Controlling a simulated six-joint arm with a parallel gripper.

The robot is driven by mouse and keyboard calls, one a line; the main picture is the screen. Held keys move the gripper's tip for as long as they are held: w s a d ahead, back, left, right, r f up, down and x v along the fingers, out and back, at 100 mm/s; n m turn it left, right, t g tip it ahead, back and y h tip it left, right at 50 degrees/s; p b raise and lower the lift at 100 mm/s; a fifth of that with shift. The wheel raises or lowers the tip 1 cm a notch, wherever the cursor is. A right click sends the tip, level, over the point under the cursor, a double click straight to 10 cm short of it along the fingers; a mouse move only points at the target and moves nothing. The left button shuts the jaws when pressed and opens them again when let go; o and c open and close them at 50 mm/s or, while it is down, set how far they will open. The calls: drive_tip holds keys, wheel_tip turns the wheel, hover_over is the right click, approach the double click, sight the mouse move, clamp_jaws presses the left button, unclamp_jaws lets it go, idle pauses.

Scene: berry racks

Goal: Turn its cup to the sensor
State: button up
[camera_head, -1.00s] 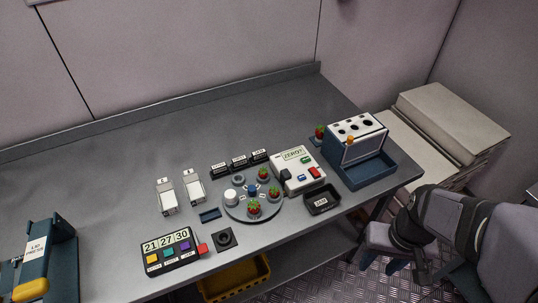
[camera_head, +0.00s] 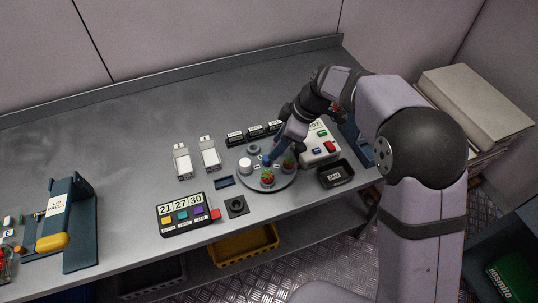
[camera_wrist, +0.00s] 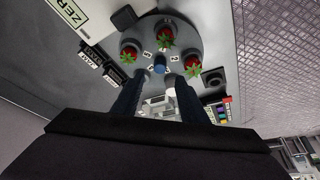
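A round grey turntable (camera_head: 284,185) carries cups with red strawberries and has a blue knob (camera_head: 267,159) at its centre. Two berries, front (camera_head: 267,179) and right (camera_head: 288,163), show in the head view; the wrist view shows three around the knob (camera_wrist: 160,65). A white cup (camera_head: 245,167) stands at the turntable's left. My gripper (camera_wrist: 156,80) is open and empty, reaching down over the turntable. Its fingers sit apart near the knob; contact cannot be told.
A black tray (camera_head: 336,174) lies right of the turntable. Two white dispensers (camera_head: 209,154) and a lid press (camera_head: 68,225) stand left. The back-left table is clear.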

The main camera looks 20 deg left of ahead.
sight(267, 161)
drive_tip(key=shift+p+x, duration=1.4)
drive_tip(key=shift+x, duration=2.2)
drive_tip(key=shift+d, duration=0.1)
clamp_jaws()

Request → Return each line exactly as written. Any picture gets left out.

Exercise answer →
Controlling a simulated six-joint arm with a parallel gripper.

The robot is driven by mouse and keyboard calls, one a line; the main picture is the screen. Held keys move the gripper's tip for as long as they are held: w s a d ahead, back, left, right, r f up, down and x v along the fingers, out and back, at 100 mm/s; n m turn it left, right, t g tip it ahead, back and y h tip it left, right at 50 degrees/s; p b raise and lower the lift at 100 mm/s; a fifth of that with shift. The wheel raises or lowers the tip 1 cm a notch, wherever the cursor is. A right click sends the tip, level, over the point under the cursor, a double click straight to 10 cm short of it along the fingers; a mouse move only points at the target and moves nothing. The left button shuts the jaws when pressed and opens them again when let go; o and c open and close them at 50 mm/s or, while it is down, set how far they will open. The calls: drive_tip holds keys, wheel_tip turns the wheel, hover_over is the right click, approach the double click, sight the mouse move, clamp_jaws presses the left button, unclamp_jaws lets it go, idle pauses.

Scene: berry racks

Goal: Turn its cup to the sensor
State: button up
[camera_head, -1.00s] 
[camera_head, +0.00s] 
[camera_wrist, +0.00s] 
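A round grey turntable (camera_head: 284,185) carries cups with red strawberries and has a blue knob (camera_head: 267,159) at its centre. Two berries, front (camera_head: 267,179) and right (camera_head: 288,163), show in the head view; the wrist view shows three around the knob (camera_wrist: 160,65). A white cup (camera_head: 245,167) stands at the turntable's left. My gripper (camera_wrist: 156,80) is open and empty, reaching down over the turntable. Its fingers sit apart near the knob; contact cannot be told.
A black tray (camera_head: 336,174) lies right of the turntable. Two white dispensers (camera_head: 209,154) and a lid press (camera_head: 68,225) stand left. The back-left table is clear.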

The main camera looks 20 deg left of ahead.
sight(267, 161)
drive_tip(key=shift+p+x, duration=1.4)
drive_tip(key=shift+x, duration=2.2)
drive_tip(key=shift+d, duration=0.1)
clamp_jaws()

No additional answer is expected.